I decided to go ahead and catch the bus for the noon boat.  As I was dragging my very heavy luggage the two blocks to the bus station, a young man approached me.  He was walking to the market, next to the buses.  He approached me because he wanted to carry my luggage.  That is fa’asamoa at it’s best.  He was young, didn’t speak much English, but knew that it is wrong to let an older person, especially a palagi, carry heavy things.  What a sweetheart.

I caught the bus as it was leaving.  It was packed.  A crush of people standing cheek to jowl in the aisles.  I grabbed the rack above me and was ready to stand for the 90 minute ride.  Then I heard yelling from the back of the bus.  There was a young man sitting in the front row, holding a two year old girl.  People started yelling at him to give me his seat.  I assured everyone “Aua popole!”  “Don’t worry!” but to no avail.  He gave his child to the woman sitting next to him and I got his seat.

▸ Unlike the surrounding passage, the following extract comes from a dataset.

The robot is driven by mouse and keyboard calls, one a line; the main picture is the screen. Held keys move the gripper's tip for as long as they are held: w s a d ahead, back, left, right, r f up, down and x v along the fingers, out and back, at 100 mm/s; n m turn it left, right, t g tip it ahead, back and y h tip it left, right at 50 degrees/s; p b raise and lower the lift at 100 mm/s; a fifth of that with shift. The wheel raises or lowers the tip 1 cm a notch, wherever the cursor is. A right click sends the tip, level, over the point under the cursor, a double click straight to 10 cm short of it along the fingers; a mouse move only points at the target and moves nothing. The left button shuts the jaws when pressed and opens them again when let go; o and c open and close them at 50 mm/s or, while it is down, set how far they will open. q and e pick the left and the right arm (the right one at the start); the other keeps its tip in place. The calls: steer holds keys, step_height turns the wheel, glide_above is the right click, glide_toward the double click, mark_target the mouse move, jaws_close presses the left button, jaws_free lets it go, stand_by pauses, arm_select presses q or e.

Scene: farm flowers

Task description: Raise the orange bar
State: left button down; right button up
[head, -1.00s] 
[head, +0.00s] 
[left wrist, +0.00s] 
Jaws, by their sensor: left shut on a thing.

This was a “real” bus, not the homemade variety, so it was bigger and had cushioned seats.  When I say it was packed, I’m not kidding.  I was in the front row, which is two seats, an aisle and two more seats.  In the space from my row to the front of the bus there were 21 people.  Samoan people.  We are not tiny.  Of the 21, 7 were children, the rest adults.  In the space I was sitting in (designed for two) there were six of us (1 child) and I was holding someone’s backpack on my lap.  My face was nestled cozily in the armpit of a young man I’ve never seen before.  A middle-aged man sat on my feet and used my legs as a backrest.  There was someone seating on the back of my seat, so I was leaning forward over the backpack, toward the man sitting at my feet.  I’ve come a very long way in my battle for a need for personal space.  Imagine playing Twister on a bus.  That was us.

Because the bus was so overloaded the driver couldn’t go more than 25 miles an hour because he kept bottoming out.  To avoid that, he drove slowly and only on the smoothest parts of the road, which were frequently on the wrong side.  Oncoming drivers seemed to take it in stride.  Except for the car of policemen who stopped us.  I figured they’d do something because we were so overloaded.  They just advised the driver to stay on his own side.

The ferry ride was uneventful.  Just before we docked, the rain started pouring so I got wet getting to the bus.  Ten minutes later, the sun was out and I was steaming.   Not angry.   Literally, I had steam coming off my wet clothes. 

It was good to be home and see the family.  My baby was happy to see me and I noticed they’d planted a palm tree in front of my house.  I’m not sure why there and I’m glad I won’t be here when the tree is full grown and dropping coconuts on the tin roof.

I texted a friend in the village that I wasn’t coming back to school because I’d run off with Manu Samoa.  Her response text was that that was good.  At least I’d be with fa’i Samoa which is a humorous reference to how well endowed Samoan men are.  Yup, I’m home.



Apia


It was a quick trip to Apia but a nice, refreshing break from the village.  There were a couple of incidents last week that made me angry and frustrated.  The break came at a good time.

I tend to forget how different Apia is than living in my village in Savaii.  Even though the rest of the volunteers argue that I live in the Savaii ‘burbs because I’m less than an hour from Salelologa, you can’t call Sale a city.  Town would be stretching it.  Big village with a few stores is more fitting.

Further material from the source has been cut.